[Recorded robot episodes]

────────────────────

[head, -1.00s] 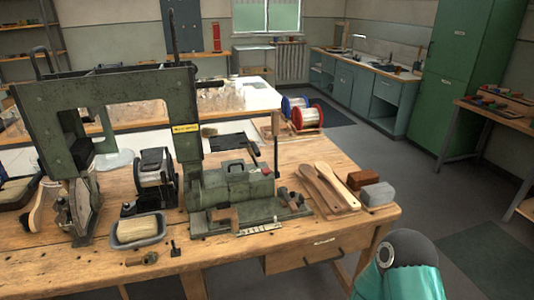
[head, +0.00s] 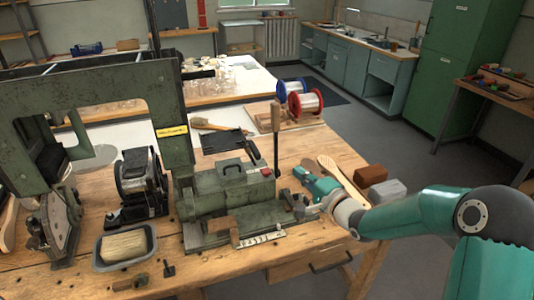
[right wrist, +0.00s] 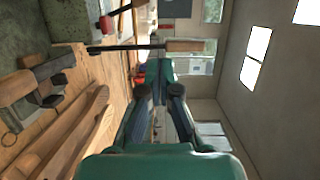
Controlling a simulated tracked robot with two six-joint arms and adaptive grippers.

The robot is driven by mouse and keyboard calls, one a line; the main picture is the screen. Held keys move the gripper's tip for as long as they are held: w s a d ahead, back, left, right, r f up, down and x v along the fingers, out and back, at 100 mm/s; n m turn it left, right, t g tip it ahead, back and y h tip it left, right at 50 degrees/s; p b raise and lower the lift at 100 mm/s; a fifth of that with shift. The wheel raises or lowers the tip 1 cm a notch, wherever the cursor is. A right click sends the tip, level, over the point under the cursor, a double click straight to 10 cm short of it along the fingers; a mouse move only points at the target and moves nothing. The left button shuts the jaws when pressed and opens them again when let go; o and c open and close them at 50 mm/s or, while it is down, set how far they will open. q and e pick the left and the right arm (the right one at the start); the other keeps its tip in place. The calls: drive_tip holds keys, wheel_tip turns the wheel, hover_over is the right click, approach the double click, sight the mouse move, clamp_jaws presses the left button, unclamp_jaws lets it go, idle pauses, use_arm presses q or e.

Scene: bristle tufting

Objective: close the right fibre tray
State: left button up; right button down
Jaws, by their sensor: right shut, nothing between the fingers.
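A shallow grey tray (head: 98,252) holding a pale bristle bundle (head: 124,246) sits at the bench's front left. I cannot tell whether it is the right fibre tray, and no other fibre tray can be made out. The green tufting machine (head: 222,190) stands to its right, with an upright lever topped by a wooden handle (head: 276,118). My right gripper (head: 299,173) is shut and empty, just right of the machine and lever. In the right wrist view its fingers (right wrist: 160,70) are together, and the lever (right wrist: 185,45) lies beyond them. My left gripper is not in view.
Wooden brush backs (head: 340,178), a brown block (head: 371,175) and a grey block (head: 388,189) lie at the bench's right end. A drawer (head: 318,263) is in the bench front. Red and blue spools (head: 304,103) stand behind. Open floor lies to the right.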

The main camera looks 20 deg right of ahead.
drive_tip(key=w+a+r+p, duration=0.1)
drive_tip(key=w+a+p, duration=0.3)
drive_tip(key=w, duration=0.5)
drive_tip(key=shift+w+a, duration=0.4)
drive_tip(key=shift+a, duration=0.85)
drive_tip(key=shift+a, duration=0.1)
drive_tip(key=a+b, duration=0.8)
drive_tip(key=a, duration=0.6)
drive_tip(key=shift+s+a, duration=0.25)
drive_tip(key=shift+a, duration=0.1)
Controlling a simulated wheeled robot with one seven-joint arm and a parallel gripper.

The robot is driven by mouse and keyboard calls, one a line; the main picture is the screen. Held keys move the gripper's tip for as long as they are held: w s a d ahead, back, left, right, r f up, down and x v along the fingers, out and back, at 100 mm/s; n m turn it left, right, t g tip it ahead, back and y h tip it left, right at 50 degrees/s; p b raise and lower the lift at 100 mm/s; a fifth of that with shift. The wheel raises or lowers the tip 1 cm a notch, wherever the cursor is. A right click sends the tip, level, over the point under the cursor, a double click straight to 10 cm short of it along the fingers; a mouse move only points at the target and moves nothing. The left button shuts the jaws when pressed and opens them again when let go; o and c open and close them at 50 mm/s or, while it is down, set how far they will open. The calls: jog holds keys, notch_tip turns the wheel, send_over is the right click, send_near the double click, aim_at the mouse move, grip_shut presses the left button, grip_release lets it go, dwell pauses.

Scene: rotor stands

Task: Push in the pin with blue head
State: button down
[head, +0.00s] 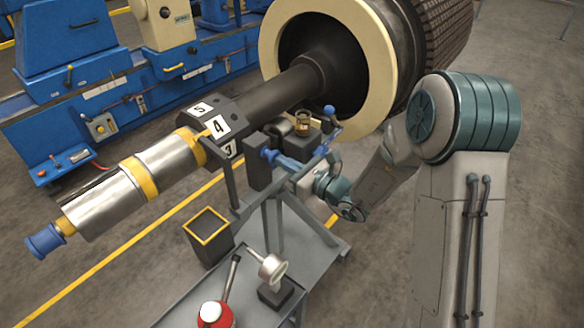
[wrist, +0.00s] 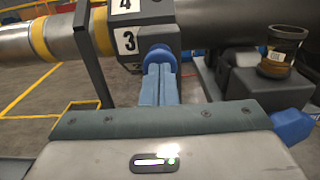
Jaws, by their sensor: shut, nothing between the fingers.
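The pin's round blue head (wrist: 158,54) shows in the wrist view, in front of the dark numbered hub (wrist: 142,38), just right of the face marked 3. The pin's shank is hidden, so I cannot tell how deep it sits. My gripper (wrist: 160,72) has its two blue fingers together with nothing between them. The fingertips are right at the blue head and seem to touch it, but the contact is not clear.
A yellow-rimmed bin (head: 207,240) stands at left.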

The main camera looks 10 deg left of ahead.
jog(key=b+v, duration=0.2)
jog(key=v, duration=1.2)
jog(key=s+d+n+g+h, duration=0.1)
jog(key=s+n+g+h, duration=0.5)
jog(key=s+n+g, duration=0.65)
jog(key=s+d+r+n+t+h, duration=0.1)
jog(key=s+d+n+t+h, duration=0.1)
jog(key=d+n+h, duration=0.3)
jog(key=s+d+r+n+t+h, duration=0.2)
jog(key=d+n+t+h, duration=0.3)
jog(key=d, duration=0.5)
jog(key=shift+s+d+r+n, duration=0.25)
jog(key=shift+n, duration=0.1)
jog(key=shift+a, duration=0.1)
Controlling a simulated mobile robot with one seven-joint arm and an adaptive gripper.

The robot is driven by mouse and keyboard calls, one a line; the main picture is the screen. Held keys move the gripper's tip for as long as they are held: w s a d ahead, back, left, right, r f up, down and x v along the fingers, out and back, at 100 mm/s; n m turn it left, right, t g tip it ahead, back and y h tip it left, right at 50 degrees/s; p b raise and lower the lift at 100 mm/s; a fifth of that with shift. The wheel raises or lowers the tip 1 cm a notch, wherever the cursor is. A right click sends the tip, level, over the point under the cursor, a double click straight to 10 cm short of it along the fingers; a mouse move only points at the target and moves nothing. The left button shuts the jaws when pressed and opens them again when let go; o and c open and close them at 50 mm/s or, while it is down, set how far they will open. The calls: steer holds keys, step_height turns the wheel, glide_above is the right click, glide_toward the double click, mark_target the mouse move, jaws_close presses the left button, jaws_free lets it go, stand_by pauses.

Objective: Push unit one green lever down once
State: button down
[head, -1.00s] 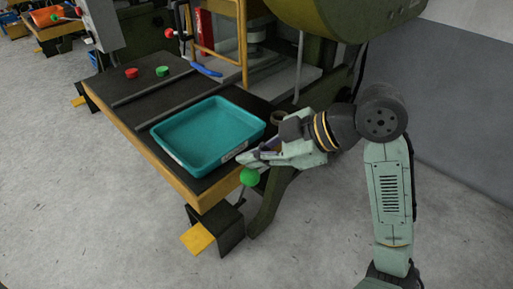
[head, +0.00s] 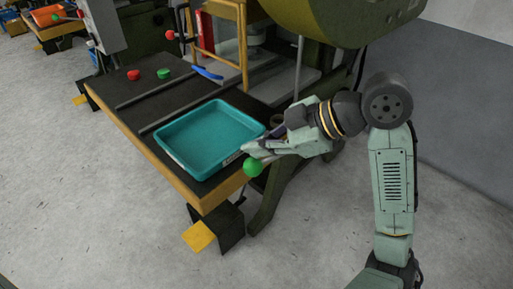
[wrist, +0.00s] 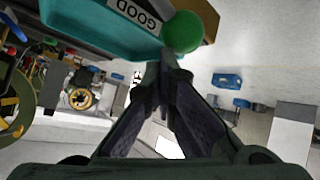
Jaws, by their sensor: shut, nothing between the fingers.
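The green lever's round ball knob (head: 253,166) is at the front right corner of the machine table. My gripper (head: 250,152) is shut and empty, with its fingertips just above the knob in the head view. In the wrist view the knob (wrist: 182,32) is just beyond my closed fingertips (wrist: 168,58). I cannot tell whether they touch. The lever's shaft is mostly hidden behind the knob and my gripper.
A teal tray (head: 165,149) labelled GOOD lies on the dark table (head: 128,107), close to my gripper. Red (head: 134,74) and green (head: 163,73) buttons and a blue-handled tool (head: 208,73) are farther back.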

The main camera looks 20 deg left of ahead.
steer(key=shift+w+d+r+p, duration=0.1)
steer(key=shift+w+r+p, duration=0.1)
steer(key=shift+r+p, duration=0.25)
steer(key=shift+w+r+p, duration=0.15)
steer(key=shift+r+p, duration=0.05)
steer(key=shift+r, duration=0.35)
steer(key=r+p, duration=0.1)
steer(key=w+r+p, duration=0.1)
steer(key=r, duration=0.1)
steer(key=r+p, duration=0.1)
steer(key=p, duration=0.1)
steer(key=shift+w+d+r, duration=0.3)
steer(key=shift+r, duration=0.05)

────────────────────

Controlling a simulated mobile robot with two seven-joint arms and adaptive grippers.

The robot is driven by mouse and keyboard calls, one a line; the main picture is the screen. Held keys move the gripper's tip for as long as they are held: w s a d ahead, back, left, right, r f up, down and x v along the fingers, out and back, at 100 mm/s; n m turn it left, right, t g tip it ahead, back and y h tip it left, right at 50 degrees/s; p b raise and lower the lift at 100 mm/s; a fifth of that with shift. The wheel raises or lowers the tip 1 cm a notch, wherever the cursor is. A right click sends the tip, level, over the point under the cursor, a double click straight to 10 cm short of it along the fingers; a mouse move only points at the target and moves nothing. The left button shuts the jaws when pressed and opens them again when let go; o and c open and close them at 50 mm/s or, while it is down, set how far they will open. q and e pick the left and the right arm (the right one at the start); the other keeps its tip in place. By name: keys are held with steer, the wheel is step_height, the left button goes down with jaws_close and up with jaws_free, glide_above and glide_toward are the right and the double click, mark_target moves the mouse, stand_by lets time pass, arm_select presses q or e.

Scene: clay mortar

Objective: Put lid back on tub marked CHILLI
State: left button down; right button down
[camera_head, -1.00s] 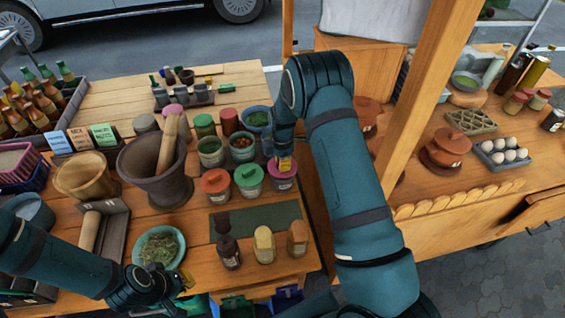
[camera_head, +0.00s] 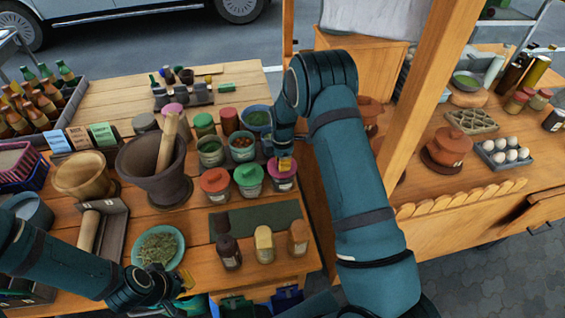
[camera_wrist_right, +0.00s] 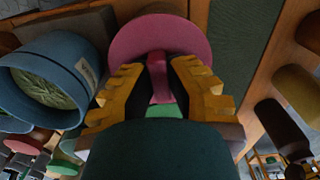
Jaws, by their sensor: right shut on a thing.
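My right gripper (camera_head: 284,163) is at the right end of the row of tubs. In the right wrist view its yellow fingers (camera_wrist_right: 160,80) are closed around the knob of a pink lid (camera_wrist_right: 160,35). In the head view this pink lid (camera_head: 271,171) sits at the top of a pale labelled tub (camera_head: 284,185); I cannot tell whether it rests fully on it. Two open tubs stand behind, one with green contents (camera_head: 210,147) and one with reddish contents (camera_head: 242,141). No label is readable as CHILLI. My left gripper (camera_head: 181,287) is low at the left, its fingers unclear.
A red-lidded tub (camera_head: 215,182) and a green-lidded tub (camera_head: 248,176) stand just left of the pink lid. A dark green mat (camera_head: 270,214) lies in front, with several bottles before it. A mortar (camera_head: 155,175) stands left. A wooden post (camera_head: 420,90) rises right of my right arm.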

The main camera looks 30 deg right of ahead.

────────────────────

| Task |
Out of the material above, gather each line where "mobile" appears.

| Response to this exercise |
Controlling a simulated mobile robot with one seven-joint arm and an adaptive gripper.
Controlling a simulated mobile robot with two seven-joint arms and adaptive grippers.

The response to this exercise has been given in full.